Aim: Give back exactly the lines from the beginning of the listing below to the line holding "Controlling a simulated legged", both ends included; the pictures stay out.

Provided information:
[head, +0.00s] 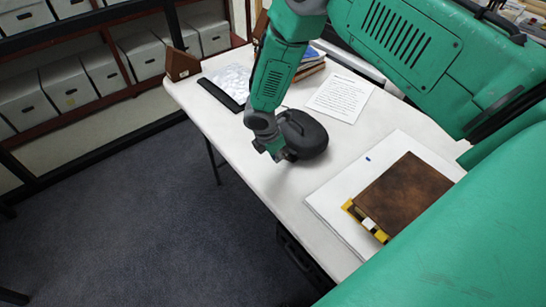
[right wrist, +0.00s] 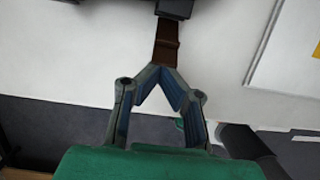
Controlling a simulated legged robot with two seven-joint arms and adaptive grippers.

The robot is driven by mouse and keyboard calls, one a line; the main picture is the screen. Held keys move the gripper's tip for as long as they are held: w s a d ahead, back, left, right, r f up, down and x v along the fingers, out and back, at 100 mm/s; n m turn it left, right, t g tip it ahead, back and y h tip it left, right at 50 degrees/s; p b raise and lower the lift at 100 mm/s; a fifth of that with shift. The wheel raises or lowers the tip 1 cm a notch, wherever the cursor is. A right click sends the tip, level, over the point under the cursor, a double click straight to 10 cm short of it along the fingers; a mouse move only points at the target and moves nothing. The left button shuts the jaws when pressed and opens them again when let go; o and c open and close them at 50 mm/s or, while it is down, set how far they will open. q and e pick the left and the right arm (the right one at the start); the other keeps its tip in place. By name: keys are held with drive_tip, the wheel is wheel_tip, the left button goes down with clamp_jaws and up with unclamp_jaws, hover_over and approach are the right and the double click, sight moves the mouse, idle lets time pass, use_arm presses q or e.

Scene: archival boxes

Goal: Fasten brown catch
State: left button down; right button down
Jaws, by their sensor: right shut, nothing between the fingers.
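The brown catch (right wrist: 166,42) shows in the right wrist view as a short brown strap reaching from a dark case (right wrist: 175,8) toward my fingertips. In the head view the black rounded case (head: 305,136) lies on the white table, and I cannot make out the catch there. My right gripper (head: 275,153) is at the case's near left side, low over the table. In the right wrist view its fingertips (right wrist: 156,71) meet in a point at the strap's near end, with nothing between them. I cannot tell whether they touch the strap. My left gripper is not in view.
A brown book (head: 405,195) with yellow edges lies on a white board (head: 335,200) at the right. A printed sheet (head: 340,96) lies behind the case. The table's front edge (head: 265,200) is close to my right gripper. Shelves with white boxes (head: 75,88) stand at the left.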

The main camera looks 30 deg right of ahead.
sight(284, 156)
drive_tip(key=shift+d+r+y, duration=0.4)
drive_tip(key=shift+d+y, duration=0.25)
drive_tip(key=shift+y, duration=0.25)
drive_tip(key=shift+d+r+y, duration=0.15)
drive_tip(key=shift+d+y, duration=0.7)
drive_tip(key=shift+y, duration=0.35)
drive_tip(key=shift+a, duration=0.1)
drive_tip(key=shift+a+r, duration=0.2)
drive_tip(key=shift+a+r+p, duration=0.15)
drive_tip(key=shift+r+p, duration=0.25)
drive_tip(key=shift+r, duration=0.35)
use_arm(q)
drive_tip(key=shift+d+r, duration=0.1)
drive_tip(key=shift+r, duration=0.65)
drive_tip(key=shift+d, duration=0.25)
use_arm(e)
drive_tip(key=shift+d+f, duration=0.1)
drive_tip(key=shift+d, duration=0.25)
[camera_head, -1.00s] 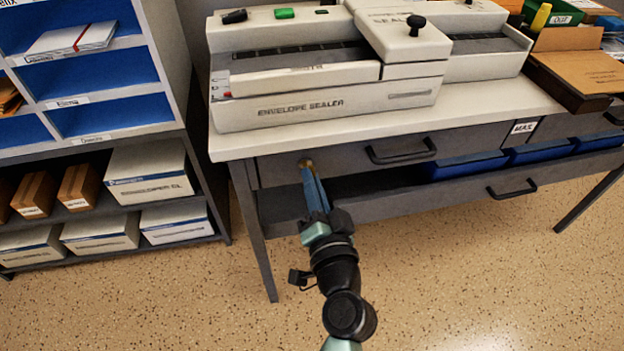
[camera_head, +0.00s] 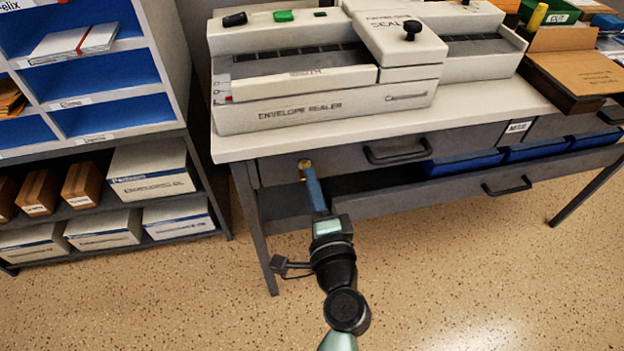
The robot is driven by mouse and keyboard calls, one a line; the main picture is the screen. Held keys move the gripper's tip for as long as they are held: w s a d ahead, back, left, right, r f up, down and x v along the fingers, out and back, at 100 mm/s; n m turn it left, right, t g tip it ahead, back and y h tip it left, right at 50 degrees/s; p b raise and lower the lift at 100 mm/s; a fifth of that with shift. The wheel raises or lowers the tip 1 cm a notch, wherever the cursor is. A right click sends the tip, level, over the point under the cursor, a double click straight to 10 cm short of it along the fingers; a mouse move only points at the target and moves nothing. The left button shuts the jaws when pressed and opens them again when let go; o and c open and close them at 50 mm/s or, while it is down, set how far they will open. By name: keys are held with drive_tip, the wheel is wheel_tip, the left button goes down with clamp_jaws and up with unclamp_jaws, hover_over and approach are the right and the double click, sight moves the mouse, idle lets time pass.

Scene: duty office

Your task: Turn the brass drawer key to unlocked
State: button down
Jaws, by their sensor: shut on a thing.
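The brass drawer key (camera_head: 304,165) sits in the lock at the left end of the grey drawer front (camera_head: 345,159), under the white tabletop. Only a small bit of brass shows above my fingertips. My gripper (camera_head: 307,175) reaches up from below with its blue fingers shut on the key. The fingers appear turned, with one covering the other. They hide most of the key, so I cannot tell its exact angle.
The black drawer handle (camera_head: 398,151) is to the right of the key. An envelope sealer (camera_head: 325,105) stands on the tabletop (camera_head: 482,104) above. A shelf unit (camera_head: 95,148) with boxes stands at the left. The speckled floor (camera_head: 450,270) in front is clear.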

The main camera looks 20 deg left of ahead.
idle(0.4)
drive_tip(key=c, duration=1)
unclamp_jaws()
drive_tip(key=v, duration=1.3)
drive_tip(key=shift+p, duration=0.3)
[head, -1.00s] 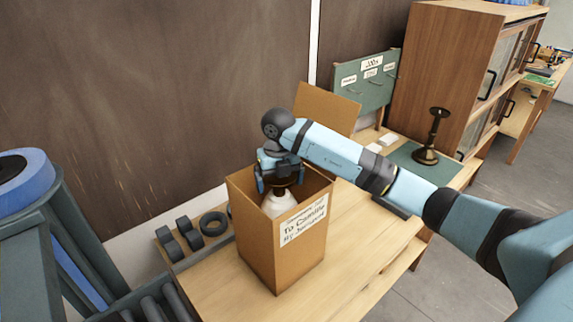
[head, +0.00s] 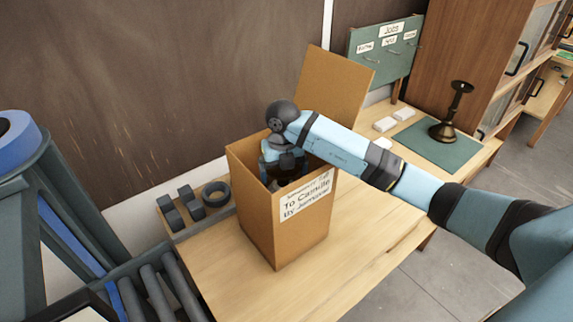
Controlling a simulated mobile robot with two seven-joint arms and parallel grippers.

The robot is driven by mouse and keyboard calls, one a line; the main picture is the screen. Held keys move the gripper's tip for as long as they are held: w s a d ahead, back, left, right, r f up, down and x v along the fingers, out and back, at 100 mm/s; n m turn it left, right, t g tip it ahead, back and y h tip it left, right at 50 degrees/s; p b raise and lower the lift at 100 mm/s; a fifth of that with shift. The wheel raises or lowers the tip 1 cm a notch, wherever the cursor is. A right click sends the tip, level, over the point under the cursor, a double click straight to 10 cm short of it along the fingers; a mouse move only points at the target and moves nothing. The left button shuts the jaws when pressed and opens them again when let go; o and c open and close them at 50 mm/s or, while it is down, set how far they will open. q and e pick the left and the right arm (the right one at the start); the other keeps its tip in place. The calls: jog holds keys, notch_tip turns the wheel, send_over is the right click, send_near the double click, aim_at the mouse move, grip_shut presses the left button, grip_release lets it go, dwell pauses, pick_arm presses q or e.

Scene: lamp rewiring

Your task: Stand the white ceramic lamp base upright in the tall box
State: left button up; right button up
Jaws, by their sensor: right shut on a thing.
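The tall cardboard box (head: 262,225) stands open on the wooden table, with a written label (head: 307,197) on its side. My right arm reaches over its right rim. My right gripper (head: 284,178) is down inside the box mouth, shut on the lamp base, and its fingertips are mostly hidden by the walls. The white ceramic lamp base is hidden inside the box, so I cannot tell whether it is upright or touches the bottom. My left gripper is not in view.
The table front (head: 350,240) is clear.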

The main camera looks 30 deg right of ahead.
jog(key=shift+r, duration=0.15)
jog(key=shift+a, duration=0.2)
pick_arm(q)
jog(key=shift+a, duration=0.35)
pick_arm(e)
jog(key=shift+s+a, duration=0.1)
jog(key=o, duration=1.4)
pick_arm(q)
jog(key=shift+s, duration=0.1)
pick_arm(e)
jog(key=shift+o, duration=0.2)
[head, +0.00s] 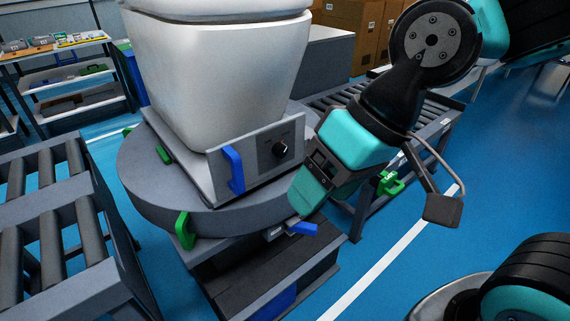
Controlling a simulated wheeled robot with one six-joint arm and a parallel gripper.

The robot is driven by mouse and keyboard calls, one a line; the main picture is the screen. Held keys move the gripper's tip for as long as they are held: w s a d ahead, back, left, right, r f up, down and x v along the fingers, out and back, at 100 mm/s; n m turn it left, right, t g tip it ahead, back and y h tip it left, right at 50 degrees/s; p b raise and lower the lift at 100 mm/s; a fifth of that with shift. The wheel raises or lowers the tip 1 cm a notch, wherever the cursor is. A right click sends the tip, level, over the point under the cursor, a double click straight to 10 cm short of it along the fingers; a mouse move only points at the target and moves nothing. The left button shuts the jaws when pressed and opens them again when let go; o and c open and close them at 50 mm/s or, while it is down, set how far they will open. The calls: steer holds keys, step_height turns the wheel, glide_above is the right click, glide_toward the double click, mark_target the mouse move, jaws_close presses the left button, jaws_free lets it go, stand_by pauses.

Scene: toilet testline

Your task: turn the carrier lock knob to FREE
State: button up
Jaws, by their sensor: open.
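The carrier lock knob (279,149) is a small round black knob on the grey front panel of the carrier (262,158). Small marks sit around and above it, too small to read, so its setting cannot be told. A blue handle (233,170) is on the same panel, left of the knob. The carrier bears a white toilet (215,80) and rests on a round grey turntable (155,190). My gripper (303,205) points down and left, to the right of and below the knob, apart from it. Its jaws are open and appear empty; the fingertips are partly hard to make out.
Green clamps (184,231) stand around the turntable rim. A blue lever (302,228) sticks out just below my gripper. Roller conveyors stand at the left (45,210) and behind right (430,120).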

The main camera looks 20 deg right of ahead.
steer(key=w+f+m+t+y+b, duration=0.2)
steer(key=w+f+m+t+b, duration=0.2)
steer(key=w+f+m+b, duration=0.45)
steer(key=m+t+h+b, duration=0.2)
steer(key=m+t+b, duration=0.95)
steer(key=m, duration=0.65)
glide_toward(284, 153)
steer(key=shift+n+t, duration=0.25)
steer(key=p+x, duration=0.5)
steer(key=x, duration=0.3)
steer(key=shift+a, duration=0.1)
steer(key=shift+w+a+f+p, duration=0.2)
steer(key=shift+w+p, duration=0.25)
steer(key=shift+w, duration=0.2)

Worked solution:
[head, +0.00s] 
[right wrist, +0.00s] 
Controlling a simulated legged robot with two seven-joint arms and adaptive grippers.

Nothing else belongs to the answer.